155mm Gun Motor Carriage M12
M12 firing across the Moselle River in France, 1944.
Type Self-propelled gun
Place of origin United States
Service history
In service 1942-1945
Used by United States
Wars World War II
Production history
Designed 1942
Manufacturer Pressed Steel Car Company
Produced September 1942-March 1943
Number built 100
Variants Cargo Carrier M30
Specifications
Weight 29.5 short tons (59,000 kg)
Length 6.73 m (22 ft 1 in)
Width 2.67 m (8 ft 9 in)
Height 2.70 m (8 ft 10 in)
Crew 6 (Commander, driver, 4 gun crew) with remaining gun crew in M30

Armor 0.5-2 inches (12.7 mm-50.8 mm)
Main
armament
155 mm (6.1 inch) M1917/18 M1 gun
10 rounds
Secondary
armament
.50 cal (12.7 mm) Browning M2 machine gun
Engine Wright (Continental) R975 EC2
350 hp
Power/weight 11.86 hp/ton
Suspension vertical volute spring
Operational
range
140 miles (230 km)
Speed 24 mph (39 kph)

The 155 mm Gun Motor Carriage M12 was a U.S. self-propelled gun developed during the Second World War. It mounted a 155 mm gun derived from the French "155 mm GPF" gun.

Contents

  • Development 1
  • Description 2
    • Production 2.1
  • Derivatives 3
  • Use 4
  • Surviving vehicle 5
  • See also 6
  • References 7
    • Notes 7.1
    • Bibliography 7.2
  • Further reading 8
  • External links 9

Development

The idea for the M12 was first proposed in 1941 and the pilot - T6 GMC - built and tested in early 1942. The Army Ground Force initially rejected the design as unnecessary but after the Artillery Board supported the Ordnance Department 100 were authorized and built. These were used for training.[1]

Description

The M12 was built on the chassis of the M3 Lee tank. It had an armored driver's compartment shared with the commander, but the gun crew were located in an open topped area at the back of the vehicle. The engine was moved forward to the center of the vehicle and most vehicles used M4 bogies with trailing return rollers.[1] It mounted a 155 mm gun M1917, M1917A1 or M1918 M1, depending upon availability, a weapon derived from the nearly identical French 155 mm GPF gun of World War I vintage. Limited storage space meant that only 10 projectiles and propellant charges could be carried on the vehicle.
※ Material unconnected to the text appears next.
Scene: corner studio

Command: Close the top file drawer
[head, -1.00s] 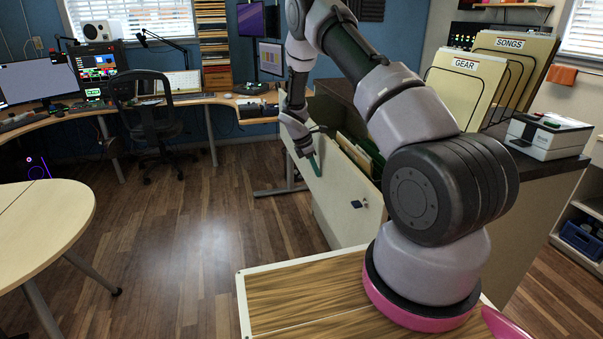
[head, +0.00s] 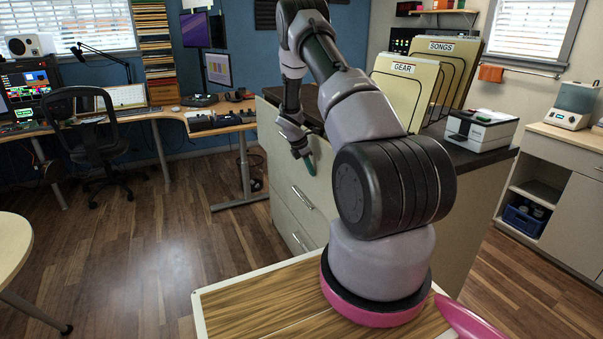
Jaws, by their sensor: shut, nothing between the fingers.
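The file cabinet (head: 465,195) stands right of centre, its pale drawer fronts facing left. The top file drawer (head: 275,145) is in, its front looking flush or nearly flush with the fronts below. Its inside and files are out of sight, and my arm covers part of its face. My gripper (head: 309,163) is shut and empty, pointing down at the top drawer's front. It looks touching or very close, but I cannot tell which.
Lower drawers with bar handles (head: 302,197) look shut. On the dark cabinet top stand GEAR and SONGS folders (head: 404,80) and a white boxy device (head: 480,130). A curved desk (head: 215,118) and a black chair (head: 85,125) stand left. Wood floor between is clear.
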An earth spade (similar to a bulldozer blade) at the rear was employed to absorb recoil. This layout—large gun mounted in an open mount at the rear, with a spade—was the pattern adopted for many years by other heavy self-propelled artillery.

Production

Only 100 vehicles were built: 60 in 1942 and a further 40 in 1943.

Derivatives

T14/M30 cargo carrier

Given the limited ammunition carried in the M12, a support vehicle based on the same chassis was produced as the Cargo Carrier M30 to transport the gun crew and additional ammunition.

Identical except for the gun and recoil spade, it could carry 40 rounds of 155 mm ammunition, and was armed with a .50-caliber Browning M2 machine gun.[1] in a ring mount.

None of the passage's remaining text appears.